▶ [Requirements] Transcribe the listing that follows in full, omitting pictures.

▶ [Data segment]
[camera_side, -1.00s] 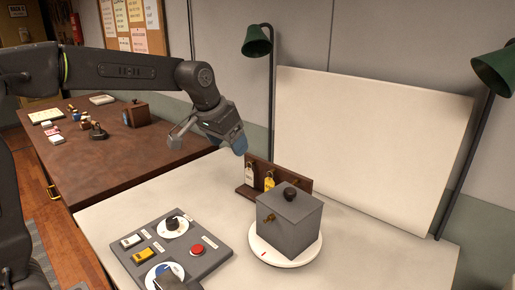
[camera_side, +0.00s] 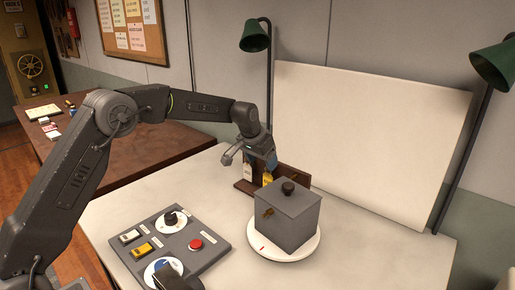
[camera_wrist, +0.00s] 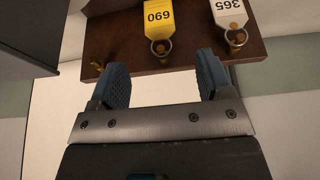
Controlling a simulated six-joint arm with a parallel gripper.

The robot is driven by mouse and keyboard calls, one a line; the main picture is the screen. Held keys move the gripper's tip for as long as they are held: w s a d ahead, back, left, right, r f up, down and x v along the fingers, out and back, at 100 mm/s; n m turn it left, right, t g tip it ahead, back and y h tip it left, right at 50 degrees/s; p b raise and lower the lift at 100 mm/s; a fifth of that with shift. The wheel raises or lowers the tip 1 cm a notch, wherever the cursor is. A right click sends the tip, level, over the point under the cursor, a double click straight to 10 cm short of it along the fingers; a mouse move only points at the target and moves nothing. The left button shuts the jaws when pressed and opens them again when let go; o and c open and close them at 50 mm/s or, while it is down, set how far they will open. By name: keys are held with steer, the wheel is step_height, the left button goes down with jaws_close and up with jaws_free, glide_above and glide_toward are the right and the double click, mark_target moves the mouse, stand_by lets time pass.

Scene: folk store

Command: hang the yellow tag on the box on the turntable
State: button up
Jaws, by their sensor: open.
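The yellow tag (camera_wrist: 159,18), marked 690, hangs by a ring from a hook on a brown wooden rack (camera_wrist: 193,58); it also shows in the side view (camera_side: 267,179). The grey box (camera_side: 291,222) with a dark knob on its lid stands on the round white turntable (camera_side: 262,246). A brass hook (camera_side: 266,211) sticks out of the box's left face. My gripper (camera_wrist: 158,88) is open and empty. Its blue-padded fingers point at the rack, one on either side of the yellow tag's ring, and appear short of it.
A white tag (camera_wrist: 228,14), marked 365, hangs beside the yellow one. A control panel (camera_side: 178,240) with a red button lies left of the turntable. A white board (camera_side: 370,145) and green lamps (camera_side: 255,37) stand behind.

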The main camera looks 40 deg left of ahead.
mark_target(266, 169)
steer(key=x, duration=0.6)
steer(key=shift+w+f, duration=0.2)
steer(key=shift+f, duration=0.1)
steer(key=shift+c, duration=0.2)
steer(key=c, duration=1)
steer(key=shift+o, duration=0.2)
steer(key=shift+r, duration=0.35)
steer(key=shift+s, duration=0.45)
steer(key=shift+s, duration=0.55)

▶ [Result below]
[camera_side, -1.00s] 
[camera_side, +0.00s] 
[camera_wrist, +0.00s] 
Controlling a simulated six-joint arm with a parallel gripper.

The robot is driven by mouse and keyboard calls, one a line; the main picture is the screen. Held keys move the gripper's tip for as long as they are held: w s a d ahead, back, left, right, r f up, down and x v along the fingers, out and back, at 100 mm/s; n m turn it left, right, t g tip it ahead, back and y h tip it left, right at 50 degrees/s; p b raise and lower the lift at 100 mm/s; a fifth of that with shift. The wheel raises or lowers the tip 1 cm a notch, wherever the cursor is. A right click sends the tip, level, over the point under the cursor, a double click straight to 10 cm short of it along the fingers; a mouse move only points at the target and moves nothing. The left button shuts the jaws when pressed and opens them again when let go; o and c open and close them at 50 mm/s or, while it is down, set how far they will open. By name: keys are held with steer, the wheel is step_height, the left button goes down with jaws_close and up with jaws_free, glide_above and glide_toward are the right and the double click, mark_target moves the mouse, stand_by lets time pass.

Scene: folk store

Command: hang the yellow tag on the box on the turntable
State: button up
Jaws, by their sensor: open.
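The yellow tag (camera_wrist: 159,18), marked 690, hangs by a ring from a hook on a brown wooden rack (camera_wrist: 193,58); it also shows in the side view (camera_side: 267,179). The grey box (camera_side: 291,222) with a dark knob on its lid stands on the round white turntable (camera_side: 262,246). A brass hook (camera_side: 266,211) sticks out of the box's left face. My gripper (camera_wrist: 158,88) is open and empty. Its blue-padded fingers point at the rack, one on either side of the yellow tag's ring, and appear short of it.
A white tag (camera_wrist: 228,14), marked 365, hangs beside the yellow one. A control panel (camera_side: 178,240) with a red button lies left of the turntable. A white board (camera_side: 370,145) and green lamps (camera_side: 255,37) stand behind.

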The main camera looks 40 deg left of ahead.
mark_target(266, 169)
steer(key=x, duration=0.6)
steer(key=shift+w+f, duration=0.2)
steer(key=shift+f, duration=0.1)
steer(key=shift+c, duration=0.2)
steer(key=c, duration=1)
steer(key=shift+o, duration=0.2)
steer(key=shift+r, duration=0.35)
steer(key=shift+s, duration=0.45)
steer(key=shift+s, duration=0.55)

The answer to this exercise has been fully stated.